Education and health startups may be ‘cloaked in nobility,’ but how good are they, really?

Earth in hand

When you cover education technology and digital health, it’s easy to get caught up in the public goodness of it all. The companies in these sectors aren’t just trying to chase the next billion-dollar idea, they ostensibly want to bring change and improvement to two areas of society that need it. But it’s important to remember — especially as investors pour upwards of a billion dollars into each of these sectors — that simply carrying the banner of education or health isn’t “good” in itself.

At the EdGrowth Summit this week in New York, Andrew Kassoy, co-founder of B Lab (an organization that certifies socially responsible business) put it well when he said:

“This industry, in particular, is one — and there are some others like healthcare and clean tech — which is cloaked in nobility. We’re providing a public good at some level or another and so what we do must be good. And I think it’s a pretty good idea to ask whether that’s always true. I’m not in the education field, but I know plenty of folks who are education investors or who are entrepreneurs running education businesses who, I wouldn’t say they don’t care, but that’s not why they’re there — they see a market opportunity. And I think it’s useful to be honest about where that’s the case and where there are other entrepreneurs or other investors who really are truly driven by the mission and profit is not that important. And then where people are on the spectrum, because usually people aren’t one or the other, they’re somewhere in between. That kind of clarity, and the transparency around measuring impact and communicating who you are, can drive who your investors are and what you’re able to achieve.”

Kassoy was speaking on a panel about how entrepreneurs, executives and investors build companies that are simultaneously market- and mission-driven and, to me, his comment was one of the more refreshing ones offered by the speakers.

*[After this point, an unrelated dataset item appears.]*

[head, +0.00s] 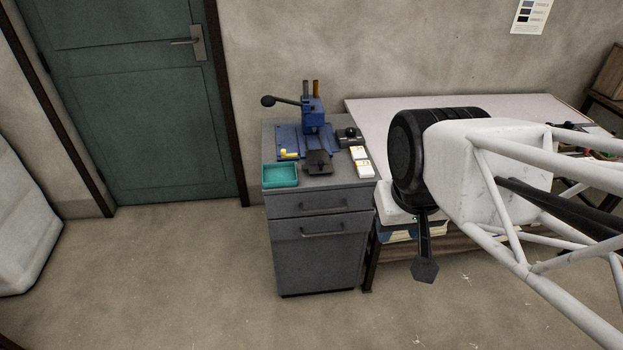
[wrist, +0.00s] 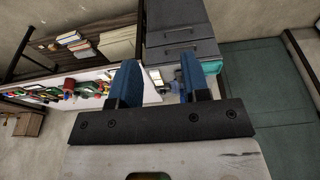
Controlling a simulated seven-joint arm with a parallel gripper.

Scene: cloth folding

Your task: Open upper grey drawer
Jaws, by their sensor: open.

Will Ethridge, COO of Pearson North American Education, also took part in the panel but emphasized “false dichotomies.” “I don’t think there is a trade-off between being mission-driven and being profit-driven,” he said.

Thankfully, Kassoy called him on the comment, arguing that if you’re a public company, your obligation is to maximize shareholder value. So if you decide, for example, to bring your products to poorer people without the resources to pay for those products, that affects your bottom line. And, he added, if you’re a startup with “hot money” interested in a fast exit, you won’t have the chance to control your mission for very long.

I don’t think mission and market motives are incompatible. But I agree that it’s important to look at companies in the context of what’s really driving them and consider the compromises they may make in the pursuit of their goals, as well as who benefits most from the value they create and to what degree. There are always trade-offs — if companies want to be trusted, they need to give windows into how they’ll draw their lines and be honest about where they stand.